[Information provided]
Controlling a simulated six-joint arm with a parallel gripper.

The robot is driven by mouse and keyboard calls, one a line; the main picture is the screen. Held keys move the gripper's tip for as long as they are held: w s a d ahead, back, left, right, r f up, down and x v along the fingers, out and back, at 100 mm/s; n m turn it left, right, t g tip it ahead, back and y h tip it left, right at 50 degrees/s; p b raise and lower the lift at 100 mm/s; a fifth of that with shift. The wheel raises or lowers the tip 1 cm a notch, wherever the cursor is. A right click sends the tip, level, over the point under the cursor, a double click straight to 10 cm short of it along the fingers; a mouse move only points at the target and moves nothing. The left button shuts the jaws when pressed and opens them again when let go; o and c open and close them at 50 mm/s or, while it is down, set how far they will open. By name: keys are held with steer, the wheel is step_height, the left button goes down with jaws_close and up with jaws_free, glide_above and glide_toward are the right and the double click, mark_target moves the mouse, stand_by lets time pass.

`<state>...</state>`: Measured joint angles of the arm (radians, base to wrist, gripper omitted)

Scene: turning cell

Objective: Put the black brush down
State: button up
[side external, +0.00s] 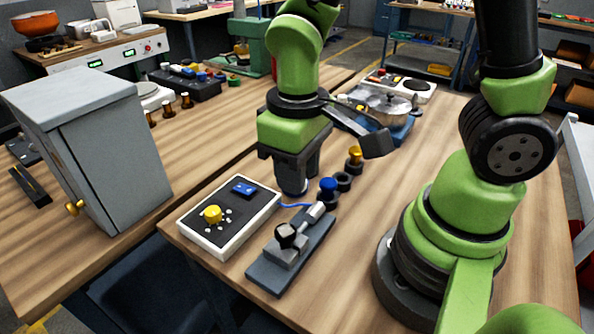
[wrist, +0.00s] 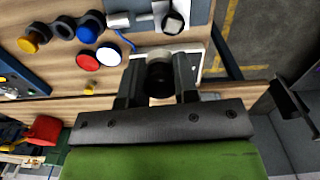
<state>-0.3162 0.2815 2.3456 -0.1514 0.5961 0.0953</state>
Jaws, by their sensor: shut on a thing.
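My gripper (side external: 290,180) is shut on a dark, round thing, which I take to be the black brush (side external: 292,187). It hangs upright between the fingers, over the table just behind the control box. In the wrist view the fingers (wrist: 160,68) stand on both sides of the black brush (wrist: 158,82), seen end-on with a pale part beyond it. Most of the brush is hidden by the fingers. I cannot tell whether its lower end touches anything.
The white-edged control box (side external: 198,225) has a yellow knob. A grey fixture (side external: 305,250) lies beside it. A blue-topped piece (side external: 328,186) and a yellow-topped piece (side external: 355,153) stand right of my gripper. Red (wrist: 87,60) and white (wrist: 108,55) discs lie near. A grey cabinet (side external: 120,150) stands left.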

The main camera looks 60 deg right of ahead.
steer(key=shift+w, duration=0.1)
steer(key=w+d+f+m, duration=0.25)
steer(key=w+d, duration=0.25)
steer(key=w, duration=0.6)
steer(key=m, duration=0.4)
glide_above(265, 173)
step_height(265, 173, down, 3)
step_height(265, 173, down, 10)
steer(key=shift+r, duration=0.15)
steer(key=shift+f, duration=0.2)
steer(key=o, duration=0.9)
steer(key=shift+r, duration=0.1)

[Problem to solve] Without the pictures, give again only the lines beginning at the line that contains "wrist, gripper omitted)" and stopping after the line that contains "<state>-0.3162 0.2815 2.3456", exactly as written.

[Answer to the problem]
`<state>...</state>`: Measured joint angles of the arm (radians, base to wrist, gripper omitted)

Scene: turning cell

Objective: Put the black brush down
State: button up
[side external, +0.00s] 
[wrist, +0.00s] 
<state>-0.3162 0.2815 2.3456 -0.1514 0.5961 0.0953</state>

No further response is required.